Copy out all the records, word for word.

[Dataset rows]
━━━━━━

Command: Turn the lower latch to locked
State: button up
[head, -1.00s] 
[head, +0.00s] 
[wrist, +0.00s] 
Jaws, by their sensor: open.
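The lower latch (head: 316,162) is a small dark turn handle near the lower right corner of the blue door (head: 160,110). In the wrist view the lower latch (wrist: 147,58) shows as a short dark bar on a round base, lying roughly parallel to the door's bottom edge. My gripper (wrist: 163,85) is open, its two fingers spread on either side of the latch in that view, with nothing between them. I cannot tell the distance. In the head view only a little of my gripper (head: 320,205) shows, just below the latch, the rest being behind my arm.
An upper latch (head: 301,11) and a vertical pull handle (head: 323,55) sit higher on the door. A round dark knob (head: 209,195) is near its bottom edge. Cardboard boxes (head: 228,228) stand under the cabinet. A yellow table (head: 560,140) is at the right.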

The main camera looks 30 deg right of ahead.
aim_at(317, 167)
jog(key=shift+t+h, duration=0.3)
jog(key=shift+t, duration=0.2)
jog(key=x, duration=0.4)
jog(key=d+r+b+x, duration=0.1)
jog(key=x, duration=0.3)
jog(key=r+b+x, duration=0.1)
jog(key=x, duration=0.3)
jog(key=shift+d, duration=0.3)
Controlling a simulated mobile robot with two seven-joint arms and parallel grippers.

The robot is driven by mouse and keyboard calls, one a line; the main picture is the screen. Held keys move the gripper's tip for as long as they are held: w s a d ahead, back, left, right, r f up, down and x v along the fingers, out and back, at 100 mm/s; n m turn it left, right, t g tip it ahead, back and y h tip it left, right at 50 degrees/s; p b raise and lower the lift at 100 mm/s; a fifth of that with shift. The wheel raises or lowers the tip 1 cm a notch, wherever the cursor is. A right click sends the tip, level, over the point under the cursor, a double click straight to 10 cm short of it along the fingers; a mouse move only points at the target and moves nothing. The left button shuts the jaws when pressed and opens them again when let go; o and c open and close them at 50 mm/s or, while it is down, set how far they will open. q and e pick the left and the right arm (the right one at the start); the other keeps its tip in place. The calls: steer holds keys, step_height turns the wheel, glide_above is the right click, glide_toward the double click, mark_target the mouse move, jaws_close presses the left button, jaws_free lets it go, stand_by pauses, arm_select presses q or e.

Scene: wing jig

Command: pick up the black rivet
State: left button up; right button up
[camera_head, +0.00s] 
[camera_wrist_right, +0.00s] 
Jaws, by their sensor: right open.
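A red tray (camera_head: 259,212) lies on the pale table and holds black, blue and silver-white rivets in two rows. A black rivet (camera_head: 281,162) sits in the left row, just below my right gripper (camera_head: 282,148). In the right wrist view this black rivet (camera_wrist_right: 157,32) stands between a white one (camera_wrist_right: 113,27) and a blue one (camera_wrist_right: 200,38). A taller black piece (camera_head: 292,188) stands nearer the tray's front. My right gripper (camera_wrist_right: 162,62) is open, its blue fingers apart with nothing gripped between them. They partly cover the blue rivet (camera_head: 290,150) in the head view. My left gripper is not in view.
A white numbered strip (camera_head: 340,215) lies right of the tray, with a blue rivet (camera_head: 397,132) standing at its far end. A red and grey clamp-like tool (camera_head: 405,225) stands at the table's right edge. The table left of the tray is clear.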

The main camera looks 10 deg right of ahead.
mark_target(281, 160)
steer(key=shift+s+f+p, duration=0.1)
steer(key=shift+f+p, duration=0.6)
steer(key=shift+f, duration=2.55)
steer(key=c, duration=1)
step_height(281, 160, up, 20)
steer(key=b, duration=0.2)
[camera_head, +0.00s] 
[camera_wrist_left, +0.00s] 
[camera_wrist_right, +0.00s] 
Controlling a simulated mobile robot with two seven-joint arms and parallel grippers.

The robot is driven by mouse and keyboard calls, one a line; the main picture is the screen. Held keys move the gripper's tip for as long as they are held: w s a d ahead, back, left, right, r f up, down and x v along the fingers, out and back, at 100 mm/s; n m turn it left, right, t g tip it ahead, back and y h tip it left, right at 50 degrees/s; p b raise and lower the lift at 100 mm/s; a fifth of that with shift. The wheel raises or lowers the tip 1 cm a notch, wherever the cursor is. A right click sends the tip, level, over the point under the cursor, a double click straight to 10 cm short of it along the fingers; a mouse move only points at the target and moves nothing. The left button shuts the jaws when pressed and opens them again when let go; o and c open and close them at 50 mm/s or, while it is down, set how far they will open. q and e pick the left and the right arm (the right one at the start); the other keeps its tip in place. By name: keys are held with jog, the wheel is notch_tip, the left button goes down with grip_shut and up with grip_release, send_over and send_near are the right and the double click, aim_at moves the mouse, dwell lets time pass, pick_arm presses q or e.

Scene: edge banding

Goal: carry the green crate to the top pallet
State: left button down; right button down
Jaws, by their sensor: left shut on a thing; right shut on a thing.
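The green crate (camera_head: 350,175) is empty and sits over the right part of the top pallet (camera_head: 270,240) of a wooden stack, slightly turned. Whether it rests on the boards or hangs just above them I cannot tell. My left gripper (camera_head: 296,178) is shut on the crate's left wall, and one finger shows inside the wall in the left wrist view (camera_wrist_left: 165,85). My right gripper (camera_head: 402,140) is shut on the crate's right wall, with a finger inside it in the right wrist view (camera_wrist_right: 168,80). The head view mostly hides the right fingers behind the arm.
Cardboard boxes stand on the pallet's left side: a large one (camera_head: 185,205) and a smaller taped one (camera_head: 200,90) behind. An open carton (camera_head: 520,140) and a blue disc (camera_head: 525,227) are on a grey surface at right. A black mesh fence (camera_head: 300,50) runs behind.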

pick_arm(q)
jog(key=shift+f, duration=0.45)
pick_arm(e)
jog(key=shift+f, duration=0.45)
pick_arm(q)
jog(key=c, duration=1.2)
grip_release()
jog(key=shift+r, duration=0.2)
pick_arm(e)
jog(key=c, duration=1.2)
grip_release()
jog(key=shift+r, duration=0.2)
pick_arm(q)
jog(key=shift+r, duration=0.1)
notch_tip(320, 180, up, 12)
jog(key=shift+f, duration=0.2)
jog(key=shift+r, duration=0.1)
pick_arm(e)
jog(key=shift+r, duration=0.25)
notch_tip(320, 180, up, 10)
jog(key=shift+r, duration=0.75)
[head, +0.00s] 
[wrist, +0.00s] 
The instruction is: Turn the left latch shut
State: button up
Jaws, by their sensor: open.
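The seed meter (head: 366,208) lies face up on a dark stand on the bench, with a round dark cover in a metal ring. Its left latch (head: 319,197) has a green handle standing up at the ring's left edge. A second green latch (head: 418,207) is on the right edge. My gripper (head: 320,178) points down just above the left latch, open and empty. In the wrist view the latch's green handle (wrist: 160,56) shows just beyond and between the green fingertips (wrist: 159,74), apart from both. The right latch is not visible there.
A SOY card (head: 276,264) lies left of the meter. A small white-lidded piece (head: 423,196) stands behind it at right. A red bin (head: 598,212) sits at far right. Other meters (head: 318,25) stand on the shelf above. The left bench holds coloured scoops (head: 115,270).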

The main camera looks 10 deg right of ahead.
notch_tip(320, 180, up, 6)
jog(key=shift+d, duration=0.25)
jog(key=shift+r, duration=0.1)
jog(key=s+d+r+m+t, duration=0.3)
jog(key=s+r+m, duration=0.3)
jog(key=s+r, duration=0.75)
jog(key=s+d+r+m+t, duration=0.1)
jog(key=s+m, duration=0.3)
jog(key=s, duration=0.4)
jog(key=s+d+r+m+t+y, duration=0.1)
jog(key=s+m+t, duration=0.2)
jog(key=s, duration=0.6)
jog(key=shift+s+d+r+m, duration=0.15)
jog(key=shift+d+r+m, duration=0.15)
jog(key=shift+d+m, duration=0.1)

━━━━━━

- ANSWER FOR THE TASK:
Command: Turn the lower latch to locked
State: button up
[head, -1.00s] 
[head, +0.00s] 
[wrist, +0.00s] 
Jaws, by their sensor: open.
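The lower latch (head: 316,162) is a small dark turn handle near the lower right corner of the blue door (head: 160,110). In the wrist view the lower latch (wrist: 147,58) shows as a short dark bar on a round base, lying roughly parallel to the door's bottom edge. My gripper (wrist: 163,85) is open, its two fingers spread on either side of the latch in that view, with nothing between them. I cannot tell the distance. In the head view only a little of my gripper (head: 320,205) shows, just below the latch, the rest being behind my arm.
An upper latch (head: 301,11) and a vertical pull handle (head: 323,55) sit higher on the door. A round dark knob (head: 209,195) is near its bottom edge. Cardboard boxes (head: 228,228) stand under the cabinet. A yellow table (head: 560,140) is at the right.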

The main camera looks 30 deg right of ahead.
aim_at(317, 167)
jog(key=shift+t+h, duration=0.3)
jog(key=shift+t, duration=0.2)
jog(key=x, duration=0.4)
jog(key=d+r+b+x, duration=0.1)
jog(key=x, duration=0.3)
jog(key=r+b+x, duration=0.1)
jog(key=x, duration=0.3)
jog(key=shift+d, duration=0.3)
Controlling a simulated mobile robot with two seven-joint arms and parallel grippers.

The robot is driven by mouse and keyboard calls, one a line; the main picture is the screen. Held keys move the gripper's tip for as long as they are held: w s a d ahead, back, left, right, r f up, down and x v along the fingers, out and back, at 100 mm/s; n m turn it left, right, t g tip it ahead, back and y h tip it left, right at 50 degrees/s; p b raise and lower the lift at 100 mm/s; a fifth of that with shift. The wheel raises or lowers the tip 1 cm a notch, wherever the cursor is. A right click sends the tip, level, over the point under the cursor, a double click straight to 10 cm short of it along the fingers; a mouse move only points at the target and moves nothing. The left button shuts the jaws when pressed and opens them again when let go; o and c open and close them at 50 mm/s or, while it is down, set how far they will open. q and e pick the left and the right arm (the right one at the start); the other keeps its tip in place. The calls: steer holds keys, step_height turns the wheel, glide_above is the right click, glide_toward the double click, mark_target the mouse move, jaws_close presses the left button, jaws_free lets it go, stand_by pauses, arm_select presses q or e.

Scene: wing jig

Command: pick up the black rivet
State: left button up; right button up
[camera_head, +0.00s] 
[camera_wrist_right, +0.00s] 
Jaws, by their sensor: right open.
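A red tray (camera_head: 259,212) lies on the pale table and holds black, blue and silver-white rivets in two rows. A black rivet (camera_head: 281,162) sits in the left row, just below my right gripper (camera_head: 282,148). In the right wrist view this black rivet (camera_wrist_right: 157,32) stands between a white one (camera_wrist_right: 113,27) and a blue one (camera_wrist_right: 200,38). A taller black piece (camera_head: 292,188) stands nearer the tray's front. My right gripper (camera_wrist_right: 162,62) is open, its blue fingers apart with nothing gripped between them. They partly cover the blue rivet (camera_head: 290,150) in the head view. My left gripper is not in view.
A white numbered strip (camera_head: 340,215) lies right of the tray, with a blue rivet (camera_head: 397,132) standing at its far end. A red and grey clamp-like tool (camera_head: 405,225) stands at the table's right edge. The table left of the tray is clear.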

The main camera looks 10 deg right of ahead.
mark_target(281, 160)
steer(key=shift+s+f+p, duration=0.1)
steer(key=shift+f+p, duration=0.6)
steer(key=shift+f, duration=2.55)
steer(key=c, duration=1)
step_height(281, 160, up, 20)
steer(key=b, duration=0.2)
[camera_head, +0.00s] 
[camera_wrist_left, +0.00s] 
[camera_wrist_right, +0.00s] 
Controlling a simulated mobile robot with two seven-joint arms and parallel grippers.

The robot is driven by mouse and keyboard calls, one a line; the main picture is the screen. Held keys move the gripper's tip for as long as they are held: w s a d ahead, back, left, right, r f up, down and x v along the fingers, out and back, at 100 mm/s; n m turn it left, right, t g tip it ahead, back and y h tip it left, right at 50 degrees/s; p b raise and lower the lift at 100 mm/s; a fifth of that with shift. The wheel raises or lowers the tip 1 cm a notch, wherever the cursor is. A right click sends the tip, level, over the point under the cursor, a double click straight to 10 cm short of it along the fingers; a mouse move only points at the target and moves nothing. The left button shuts the jaws when pressed and opens them again when let go; o and c open and close them at 50 mm/s or, while it is down, set how far they will open. q and e pick the left and the right arm (the right one at the start); the other keeps its tip in place. By name: keys are held with jog, the wheel is notch_tip, the left button goes down with grip_shut and up with grip_release, send_over and send_near are the right and the double click, aim_at moves the mouse, dwell lets time pass, pick_arm presses q or e.

Scene: edge banding

Goal: carry the green crate to the top pallet
State: left button down; right button down
Jaws, by their sensor: left shut on a thing; right shut on a thing.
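The green crate (camera_head: 350,175) is empty and sits over the right part of the top pallet (camera_head: 270,240) of a wooden stack, slightly turned. Whether it rests on the boards or hangs just above them I cannot tell. My left gripper (camera_head: 296,178) is shut on the crate's left wall, and one finger shows inside the wall in the left wrist view (camera_wrist_left: 165,85). My right gripper (camera_head: 402,140) is shut on the crate's right wall, with a finger inside it in the right wrist view (camera_wrist_right: 168,80). The head view mostly hides the right fingers behind the arm.
Cardboard boxes stand on the pallet's left side: a large one (camera_head: 185,205) and a smaller taped one (camera_head: 200,90) behind. An open carton (camera_head: 520,140) and a blue disc (camera_head: 525,227) are on a grey surface at right. A black mesh fence (camera_head: 300,50) runs behind.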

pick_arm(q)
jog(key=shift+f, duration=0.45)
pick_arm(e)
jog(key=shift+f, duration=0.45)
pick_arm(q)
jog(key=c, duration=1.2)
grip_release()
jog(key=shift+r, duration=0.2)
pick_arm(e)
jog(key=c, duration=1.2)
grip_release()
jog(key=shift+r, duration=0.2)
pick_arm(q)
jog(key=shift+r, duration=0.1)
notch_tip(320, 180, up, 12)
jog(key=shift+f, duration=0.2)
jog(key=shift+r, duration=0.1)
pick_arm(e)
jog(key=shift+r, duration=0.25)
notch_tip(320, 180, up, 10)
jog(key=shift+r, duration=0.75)
[head, +0.00s] 
[wrist, +0.00s] 
The instruction is: Turn the left latch shut
State: button up
Jaws, by their sensor: open.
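The seed meter (head: 366,208) lies face up on a dark stand on the bench, with a round dark cover in a metal ring. Its left latch (head: 319,197) has a green handle standing up at the ring's left edge. A second green latch (head: 418,207) is on the right edge. My gripper (head: 320,178) points down just above the left latch, open and empty. In the wrist view the latch's green handle (wrist: 160,56) shows just beyond and between the green fingertips (wrist: 159,74), apart from both. The right latch is not visible there.
A SOY card (head: 276,264) lies left of the meter. A small white-lidded piece (head: 423,196) stands behind it at right. A red bin (head: 598,212) sits at far right. Other meters (head: 318,25) stand on the shelf above. The left bench holds coloured scoops (head: 115,270).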

The main camera looks 10 deg right of ahead.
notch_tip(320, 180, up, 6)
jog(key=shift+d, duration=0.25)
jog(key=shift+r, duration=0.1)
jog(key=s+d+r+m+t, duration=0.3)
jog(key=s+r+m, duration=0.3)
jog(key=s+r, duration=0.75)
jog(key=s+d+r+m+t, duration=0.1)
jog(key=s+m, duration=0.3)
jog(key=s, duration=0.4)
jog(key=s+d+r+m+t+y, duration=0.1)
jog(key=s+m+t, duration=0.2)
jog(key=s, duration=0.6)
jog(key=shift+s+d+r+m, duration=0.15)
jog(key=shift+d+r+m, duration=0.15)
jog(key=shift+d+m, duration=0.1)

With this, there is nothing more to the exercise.